:: Goal of the exercise ::
Copy only the lines between the one containing "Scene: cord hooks" and the end of the records, both included, leaving out pictures.

===== Supplied data =====

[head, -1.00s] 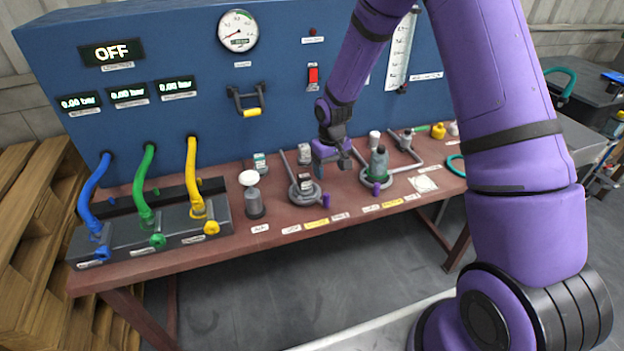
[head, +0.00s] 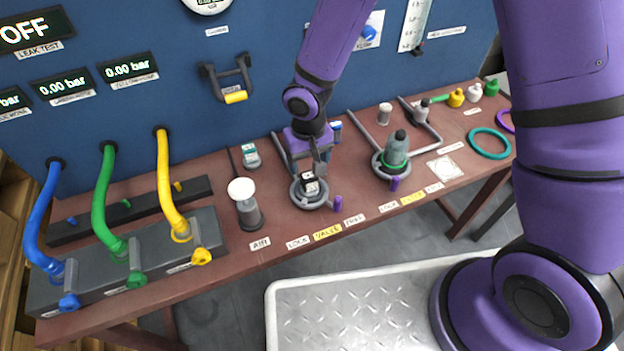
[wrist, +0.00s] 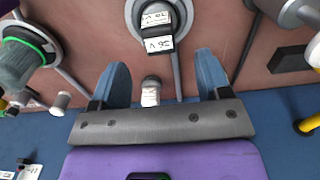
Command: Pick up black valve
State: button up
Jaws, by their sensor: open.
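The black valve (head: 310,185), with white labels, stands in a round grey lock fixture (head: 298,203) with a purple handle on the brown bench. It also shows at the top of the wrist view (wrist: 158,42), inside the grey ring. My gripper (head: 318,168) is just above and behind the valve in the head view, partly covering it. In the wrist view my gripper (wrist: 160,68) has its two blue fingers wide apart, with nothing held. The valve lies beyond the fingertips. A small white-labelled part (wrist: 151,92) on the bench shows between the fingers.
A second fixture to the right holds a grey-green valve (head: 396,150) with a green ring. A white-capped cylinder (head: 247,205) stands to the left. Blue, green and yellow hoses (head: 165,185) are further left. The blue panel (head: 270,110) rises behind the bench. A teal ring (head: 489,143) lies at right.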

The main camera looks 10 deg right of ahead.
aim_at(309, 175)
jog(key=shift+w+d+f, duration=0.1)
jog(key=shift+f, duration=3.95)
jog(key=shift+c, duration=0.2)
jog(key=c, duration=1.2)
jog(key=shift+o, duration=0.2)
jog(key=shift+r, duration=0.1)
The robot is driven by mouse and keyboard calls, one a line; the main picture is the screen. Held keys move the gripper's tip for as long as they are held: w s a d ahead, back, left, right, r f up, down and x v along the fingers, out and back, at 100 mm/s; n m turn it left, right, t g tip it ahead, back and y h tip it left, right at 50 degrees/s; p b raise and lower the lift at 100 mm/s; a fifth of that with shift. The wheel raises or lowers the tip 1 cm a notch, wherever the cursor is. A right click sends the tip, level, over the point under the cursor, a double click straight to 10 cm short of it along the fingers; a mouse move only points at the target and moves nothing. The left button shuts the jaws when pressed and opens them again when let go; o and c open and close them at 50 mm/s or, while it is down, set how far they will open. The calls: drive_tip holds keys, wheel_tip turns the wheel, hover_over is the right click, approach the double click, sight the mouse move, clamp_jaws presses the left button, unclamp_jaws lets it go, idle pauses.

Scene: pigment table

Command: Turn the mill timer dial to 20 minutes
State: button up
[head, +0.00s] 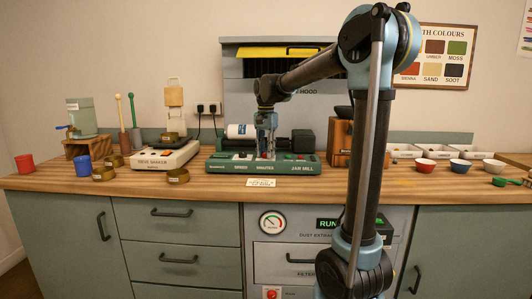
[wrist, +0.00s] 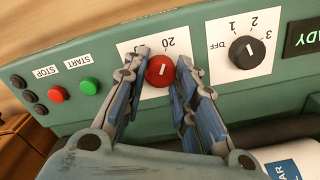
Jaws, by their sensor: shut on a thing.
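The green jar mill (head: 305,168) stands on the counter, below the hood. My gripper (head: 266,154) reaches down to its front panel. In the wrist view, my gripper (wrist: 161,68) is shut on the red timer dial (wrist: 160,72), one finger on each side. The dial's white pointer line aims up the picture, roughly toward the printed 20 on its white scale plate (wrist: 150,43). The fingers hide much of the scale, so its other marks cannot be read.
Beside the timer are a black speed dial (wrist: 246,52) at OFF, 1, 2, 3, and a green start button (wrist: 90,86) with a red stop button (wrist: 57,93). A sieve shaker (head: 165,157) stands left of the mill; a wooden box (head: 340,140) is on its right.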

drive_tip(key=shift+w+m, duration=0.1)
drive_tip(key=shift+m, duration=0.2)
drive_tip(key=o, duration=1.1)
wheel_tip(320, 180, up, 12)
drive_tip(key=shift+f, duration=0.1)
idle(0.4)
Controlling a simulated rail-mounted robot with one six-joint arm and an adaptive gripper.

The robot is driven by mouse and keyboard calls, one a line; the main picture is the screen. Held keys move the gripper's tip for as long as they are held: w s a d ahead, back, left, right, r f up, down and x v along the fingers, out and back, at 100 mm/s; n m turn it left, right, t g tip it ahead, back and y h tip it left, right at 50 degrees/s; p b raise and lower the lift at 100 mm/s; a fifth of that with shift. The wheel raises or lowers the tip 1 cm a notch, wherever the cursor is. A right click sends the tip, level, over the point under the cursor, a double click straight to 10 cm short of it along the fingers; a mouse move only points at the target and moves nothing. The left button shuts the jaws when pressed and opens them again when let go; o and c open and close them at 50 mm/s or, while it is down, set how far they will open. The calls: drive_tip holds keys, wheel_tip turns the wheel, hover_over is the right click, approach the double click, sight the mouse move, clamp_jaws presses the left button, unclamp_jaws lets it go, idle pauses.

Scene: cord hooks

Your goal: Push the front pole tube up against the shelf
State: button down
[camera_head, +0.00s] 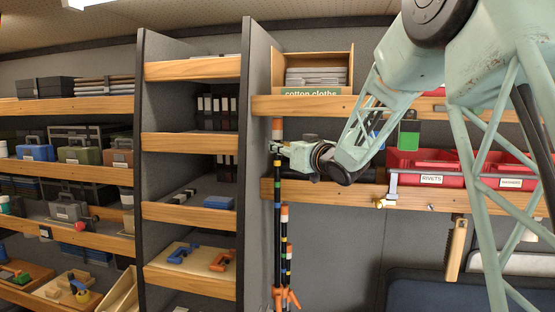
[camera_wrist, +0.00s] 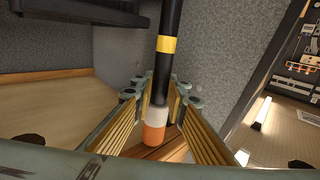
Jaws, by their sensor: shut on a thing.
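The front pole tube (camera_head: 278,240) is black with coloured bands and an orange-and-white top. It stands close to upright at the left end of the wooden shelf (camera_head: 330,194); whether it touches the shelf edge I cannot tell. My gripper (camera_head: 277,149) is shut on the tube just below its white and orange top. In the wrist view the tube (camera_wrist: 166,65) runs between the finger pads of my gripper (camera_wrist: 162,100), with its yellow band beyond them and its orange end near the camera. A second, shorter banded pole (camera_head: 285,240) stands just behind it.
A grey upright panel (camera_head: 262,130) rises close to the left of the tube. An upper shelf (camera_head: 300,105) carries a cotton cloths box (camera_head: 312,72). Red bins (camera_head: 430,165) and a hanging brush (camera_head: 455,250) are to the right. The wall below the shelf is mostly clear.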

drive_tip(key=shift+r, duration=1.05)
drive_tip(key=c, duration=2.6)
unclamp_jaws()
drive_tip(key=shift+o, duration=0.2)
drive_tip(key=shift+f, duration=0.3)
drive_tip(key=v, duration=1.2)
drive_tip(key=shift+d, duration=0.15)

=====

:: Full response ::
Scene: cord hooks

Your goal: Push the front pole tube up against the shelf
State: button down
[camera_head, +0.00s] 
[camera_wrist, +0.00s] 
Jaws, by their sensor: shut on a thing.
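The front pole tube (camera_head: 278,240) is black with coloured bands and an orange-and-white top. It stands close to upright at the left end of the wooden shelf (camera_head: 330,194); whether it touches the shelf edge I cannot tell. My gripper (camera_head: 277,149) is shut on the tube just below its white and orange top. In the wrist view the tube (camera_wrist: 166,65) runs between the finger pads of my gripper (camera_wrist: 162,100), with its yellow band beyond them and its orange end near the camera. A second, shorter banded pole (camera_head: 285,240) stands just behind it.
A grey upright panel (camera_head: 262,130) rises close to the left of the tube. An upper shelf (camera_head: 300,105) carries a cotton cloths box (camera_head: 312,72). Red bins (camera_head: 430,165) and a hanging brush (camera_head: 455,250) are to the right. The wall below the shelf is mostly clear.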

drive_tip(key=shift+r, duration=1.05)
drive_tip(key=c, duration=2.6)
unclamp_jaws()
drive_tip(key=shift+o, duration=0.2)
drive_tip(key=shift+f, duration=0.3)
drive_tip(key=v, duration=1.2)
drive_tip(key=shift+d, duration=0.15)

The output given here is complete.